Paul vouches for the validity of his conversion. He doesn't want people in Colossae to doubt the genuineness of his confession of faith in Jesus Christ. So the apostle Paul, so that they will not keep him at arm's length when he comes back and hang this around his neck, Paul now tells them, "he's our brother in Christ, and you are to receive him as a brother in Christ. You're not the exercise church discipline on him. He has repented, and he has believed in the gospel, and he has a clean slate now. He's a new creature in Christ." And then he adds, "he's one of your number, he's one of your members now in the church." And Paul has done a great service for Onesimus to help weave him now back into the fabric of his former life.

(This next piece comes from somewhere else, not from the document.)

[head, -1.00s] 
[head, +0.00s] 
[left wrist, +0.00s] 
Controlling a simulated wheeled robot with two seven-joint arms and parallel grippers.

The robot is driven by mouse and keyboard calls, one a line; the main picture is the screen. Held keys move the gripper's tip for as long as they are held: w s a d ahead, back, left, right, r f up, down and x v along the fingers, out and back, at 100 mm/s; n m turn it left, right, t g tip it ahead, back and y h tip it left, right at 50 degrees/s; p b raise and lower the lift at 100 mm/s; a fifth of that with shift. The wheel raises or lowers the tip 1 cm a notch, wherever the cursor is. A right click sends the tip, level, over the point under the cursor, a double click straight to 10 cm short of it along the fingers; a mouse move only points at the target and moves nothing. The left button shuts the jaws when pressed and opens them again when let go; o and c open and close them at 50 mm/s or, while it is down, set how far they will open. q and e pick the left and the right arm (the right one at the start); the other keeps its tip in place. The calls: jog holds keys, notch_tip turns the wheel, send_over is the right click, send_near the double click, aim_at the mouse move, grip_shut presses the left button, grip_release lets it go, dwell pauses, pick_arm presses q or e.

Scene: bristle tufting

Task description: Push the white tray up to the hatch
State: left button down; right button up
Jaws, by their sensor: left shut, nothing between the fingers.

And then he adds, "They will inform you about the whole situation here." That's Tychicus and Onesimus. They've got a lot to inform the church at Colossae about. They need to tell them, bring them up to speed on the conversion of the Praetorian Guard that are coming through the house. They need to bring them up to speed on all these people who are around Paul. They need to bring them up to speed on the financial gift that the church at Philippi has sent to them. And most of all, they need to bring them up to speed on Onesimus' conversion. And it was very wise of Paul to have Tychicus be there so that Onesimus isn't just making up this testimony to cover his backside. No, Tychicus, "We know Tychicus is loyal to Paul and is at his side," and Tychicus also validates the reality and genuineness of the conversion of Onesimus.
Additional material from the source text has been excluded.